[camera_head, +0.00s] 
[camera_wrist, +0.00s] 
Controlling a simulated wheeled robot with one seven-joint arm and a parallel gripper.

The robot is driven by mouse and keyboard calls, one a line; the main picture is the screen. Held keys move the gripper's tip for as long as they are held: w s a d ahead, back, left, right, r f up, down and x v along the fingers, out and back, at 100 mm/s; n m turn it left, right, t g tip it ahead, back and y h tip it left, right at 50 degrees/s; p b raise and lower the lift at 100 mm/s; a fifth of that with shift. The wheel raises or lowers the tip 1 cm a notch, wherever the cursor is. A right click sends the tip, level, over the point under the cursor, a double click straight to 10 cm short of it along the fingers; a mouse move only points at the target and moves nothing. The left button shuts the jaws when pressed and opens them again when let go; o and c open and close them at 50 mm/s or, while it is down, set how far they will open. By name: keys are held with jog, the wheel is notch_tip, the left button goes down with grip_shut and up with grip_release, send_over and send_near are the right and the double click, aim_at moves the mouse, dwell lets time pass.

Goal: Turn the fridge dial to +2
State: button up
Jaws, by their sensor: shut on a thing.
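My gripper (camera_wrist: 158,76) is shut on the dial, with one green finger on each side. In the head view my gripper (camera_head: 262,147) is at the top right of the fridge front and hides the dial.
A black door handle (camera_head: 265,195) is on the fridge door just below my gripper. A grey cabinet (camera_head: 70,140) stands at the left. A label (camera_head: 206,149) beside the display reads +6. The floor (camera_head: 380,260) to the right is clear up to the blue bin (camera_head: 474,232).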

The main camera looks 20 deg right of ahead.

————————

### Goal:
From the data above, copy each line that holds "main".

### Answer for the task:
The robot is driven by mouse and keyboard calls, one a line; the main picture is the screen. Held keys move the gripper's tip for as long as they are held: w s a d ahead, back, left, right, r f up, down and x v along the fingers, out and back, at 100 mm/s; n m turn it left, right, t g tip it ahead, back and y h tip it left, right at 50 degrees/s; p b raise and lower the lift at 100 mm/s; a fifth of that with shift. The wheel raises or lowers the tip 1 cm a notch, wherever the cursor is. A right click sends the tip, level, over the point under the cursor, a double click straight to 10 cm short of it along the fingers; a mouse move only points at the target and moves nothing. The left button shuts the jaws when pressed and opens them again when let go; o and c open and close them at 50 mm/s or, while it is down, set how far they will open. By name: keys are held with jog, the wheel is notch_tip, the left button goes down with grip_shut and up with grip_release, send_over and send_near are the right and the double click, aim_at moves the mouse, dwell lets time pass.
The main camera looks 20 deg right of ahead.

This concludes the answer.